Description of problem: ======================= If a glusterd is down and snapshot is deactivated or activated from different nodes, activation and deactivation is successful. But when a node comes back the status of the snap is not updated to the node, it remains as it was before going down. For example: ============ >> Status of the snapshot initially from all the nodes: Started [root@inception ~]# gluster snapshot info RS2 | grep "Status" Status : Started [root@inception ~]# [root@rhs-arch-srv2 ~]# gluster snapshot info RS2 | grep "Status" Status : Started [root@rhs-arch-srv2 ~]# >> Stop the glusterd on one of the node: [root@rhs-arch-srv2 ~]# service glusterd status glusterd is stopped [root@rhs-arch-srv2 ~]# >> Deactivate the snapshot from one of the node [root@inception ~]# gluster snapshot deactivate RS2 Deactivating snap will make its data inaccessible. Do you want to continue? (y/n) y Snapshot deactivate: RS2: Snap deactivated successfully [root@inception ~]# >> Status on all the machines which are UP is deactivated [root@inception ~]# gluster snapshot info RS2 | grep "Status" Status : Stopped [root@inception ~]# >> Bring back the node which is down: [root@rhs-arch-srv2 ~]# service glusterd status glusterd (pid 20450) is running... [root@rhs-arch-srv2 ~]# >> Check the status of snap on all the nodes, it is deactivated on all the nodes except the node which was down and came back [root@inception ~]# gluster snapshot info RS2 | grep "Status" Status : Stopped [root@inception ~]# [root@rhs-arch-srv2 ~]# gluster snapshot info RS2 | grep "Status" Status : Started [root@rhs-arch-srv2 ~]# Version-Release number of selected component (if applicable): ============================================================== glusterfs-3.6.0.25-1.el6rhs.x86_64 How reproducible: ================= 1/1 Steps to Reproduce: =================== 1. Have a volume from multi cluster node 2. Create a snapshot 3. Bring down one of the node in cluster 4. Deactivate the snapshot, which should be successful 5. Bring back the node UP 6. Check the status of the snapshot Actual results: =============== It is deactivated on all the nodes except the node which is brought UP. Expected results: ================= Once the node is brought online, the handshake should be performed to set the correct status Additional info: ================= The only way to get the correct status is to activate the snapshot again using force and than deactivate when all nodes are UP
Based on discussion, removing the blocker flag from this
Please review and sign-off edited doc text.

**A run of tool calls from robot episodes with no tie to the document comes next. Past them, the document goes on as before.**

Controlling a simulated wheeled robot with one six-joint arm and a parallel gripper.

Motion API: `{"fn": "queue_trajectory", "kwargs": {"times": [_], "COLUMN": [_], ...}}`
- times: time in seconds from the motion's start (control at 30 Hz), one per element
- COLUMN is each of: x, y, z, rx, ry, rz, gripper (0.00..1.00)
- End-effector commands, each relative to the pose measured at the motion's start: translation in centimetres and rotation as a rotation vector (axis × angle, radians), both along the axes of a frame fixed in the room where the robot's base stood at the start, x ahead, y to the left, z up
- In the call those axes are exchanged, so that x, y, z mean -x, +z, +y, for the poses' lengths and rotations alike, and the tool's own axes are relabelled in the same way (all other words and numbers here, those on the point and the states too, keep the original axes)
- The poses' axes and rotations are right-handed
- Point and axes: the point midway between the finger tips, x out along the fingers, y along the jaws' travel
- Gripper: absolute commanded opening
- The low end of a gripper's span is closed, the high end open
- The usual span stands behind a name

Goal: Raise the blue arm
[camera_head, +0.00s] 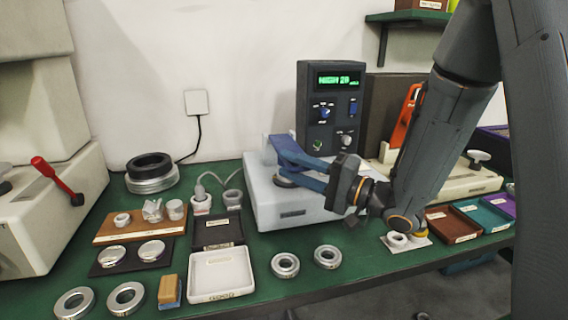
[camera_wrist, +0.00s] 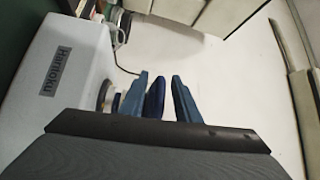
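The dark blue arm (camera_head: 288,150) is on top of the pale grey machine (camera_head: 300,212), in front of the dark control box. My gripper (camera_head: 302,171) reaches in from the right, its blue fingers pointing left at the arm. In the wrist view, the dark blue arm (camera_wrist: 154,97) lies between the two lighter blue fingers of my gripper (camera_wrist: 161,82). A narrow gap shows between the arm and the right finger; the left finger looks very close to it, and I cannot tell if they touch. The gripper is open around the arm. My wrist hides the arm's right end.
The control box (camera_head: 331,108) with a green display stands behind the machine. Several metal rings, including one (camera_head: 285,265), lie in front. A white tray (camera_head: 221,276) is at the front left. An orange-handled device (camera_head: 407,118) stands behind my arm.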

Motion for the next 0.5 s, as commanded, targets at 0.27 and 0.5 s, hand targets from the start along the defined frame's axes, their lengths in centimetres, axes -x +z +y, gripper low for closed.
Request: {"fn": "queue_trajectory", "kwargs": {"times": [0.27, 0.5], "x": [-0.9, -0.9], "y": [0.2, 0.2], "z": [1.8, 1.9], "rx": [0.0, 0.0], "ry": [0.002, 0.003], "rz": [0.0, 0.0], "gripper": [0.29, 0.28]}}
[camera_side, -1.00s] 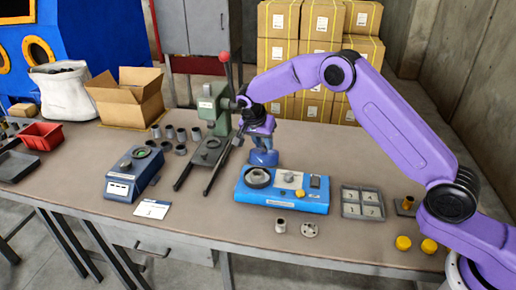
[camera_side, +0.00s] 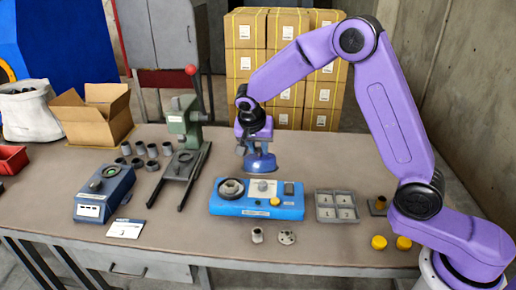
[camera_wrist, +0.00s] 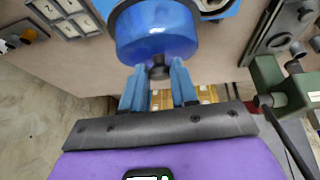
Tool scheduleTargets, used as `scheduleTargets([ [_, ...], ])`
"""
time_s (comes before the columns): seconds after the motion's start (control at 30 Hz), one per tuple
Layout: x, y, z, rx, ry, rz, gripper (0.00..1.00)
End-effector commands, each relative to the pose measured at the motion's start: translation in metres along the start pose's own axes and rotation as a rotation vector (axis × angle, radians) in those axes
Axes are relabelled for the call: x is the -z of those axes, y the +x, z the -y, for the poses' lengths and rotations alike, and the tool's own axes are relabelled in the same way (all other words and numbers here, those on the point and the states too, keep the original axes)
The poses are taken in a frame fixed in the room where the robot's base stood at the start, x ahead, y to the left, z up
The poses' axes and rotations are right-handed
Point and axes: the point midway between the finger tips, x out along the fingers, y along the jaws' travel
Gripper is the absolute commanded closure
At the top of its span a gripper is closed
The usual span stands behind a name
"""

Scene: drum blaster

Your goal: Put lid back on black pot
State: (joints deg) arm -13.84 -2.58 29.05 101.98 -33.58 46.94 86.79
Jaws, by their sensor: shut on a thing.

Version : glusterfs 3.6.0.33 With the latest change that snapshots are going to be deactivated by default and we need to activate them specifically before using it, this bug takes higher priority to be fixed.
Scenario for comment 4 1. Create 4 node cluster 2. Create 6*2 volume 3. Start the volume 4. Create a snapshot of a volume (snap1) 5. Kill glusterd on node2 6. Activate the snapshot snap1 7. Activating snapshot should be successful and it should bring 9 brick process from node1,node3 and node4 to Online 8. Bring back the glusterd on node2 9. Once the glusterd comes back on node2, it doesn't start the snapshot brick process on node2 Network fluctuation, glusterd going down is a valid use case And activating/deactivating snapshot during that period will lead into inconsistent states of snapshots. Chances of hitting this now is very high. One way of preventing for this release is to not allow activate/deactivate if a node/glusterd is down until user explicitly issues activate/deactivate force.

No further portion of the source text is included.